Make an exact transcription of the material, leaving out all images.

=== DATA LINES ===
|---|

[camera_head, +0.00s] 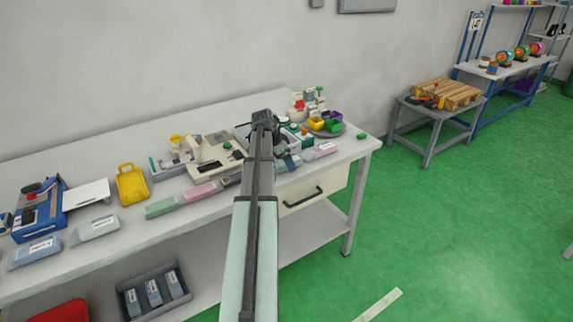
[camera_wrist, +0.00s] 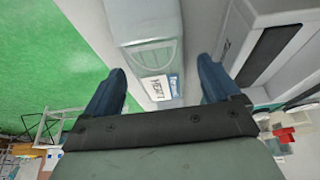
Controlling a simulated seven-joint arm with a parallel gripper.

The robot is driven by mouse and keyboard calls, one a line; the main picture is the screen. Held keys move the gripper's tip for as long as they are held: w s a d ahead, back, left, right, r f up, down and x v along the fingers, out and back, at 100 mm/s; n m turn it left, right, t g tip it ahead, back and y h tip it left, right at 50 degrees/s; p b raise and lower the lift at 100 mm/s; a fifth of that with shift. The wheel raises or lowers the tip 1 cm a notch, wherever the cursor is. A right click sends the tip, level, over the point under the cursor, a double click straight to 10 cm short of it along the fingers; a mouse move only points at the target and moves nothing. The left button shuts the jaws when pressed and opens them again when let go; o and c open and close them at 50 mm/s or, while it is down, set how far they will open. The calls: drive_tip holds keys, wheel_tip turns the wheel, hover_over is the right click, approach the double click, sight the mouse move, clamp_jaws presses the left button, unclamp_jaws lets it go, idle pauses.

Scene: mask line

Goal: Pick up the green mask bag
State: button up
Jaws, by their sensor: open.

|---|

=== TASK RESPONSE ===
[camera_head, +0.00s] 
[camera_wrist, +0.00s] 
Controlling a simulated seven-joint arm with a parallel gripper.

The robot is driven by mouse and keyboard calls, one a line; the main picture is the screen. Held keys move the gripper's tip for as long as they are held: w s a d ahead, back, left, right, r f up, down and x v along the fingers, out and back, at 100 mm/s; n m turn it left, right, t g tip it ahead, back and y h tip it left, right at 50 degrees/s; p b raise and lower the lift at 100 mm/s; a fifth of that with shift. The wheel raises or lowers the tip 1 cm a notch, wherever the cursor is. A right click sends the tip, level, over the point under the cursor, a double click straight to 10 cm short of it along the fingers; a mouse move only points at the target and moves nothing. The left button shuts the jaws when pressed and opens them again when let go; o and c open and close them at 50 mm/s or, while it is down, set how far they will open. The calls: drive_tip holds keys, wheel_tip turns the wheel, hover_over is the right click, approach the double click, sight the mouse move, clamp_jaws presses the left button, unclamp_jaws lets it go, idle pauses.

Scene: mask line

Goal: Pick up the green mask bag
State: button up
Jaws, by their sensor: open.

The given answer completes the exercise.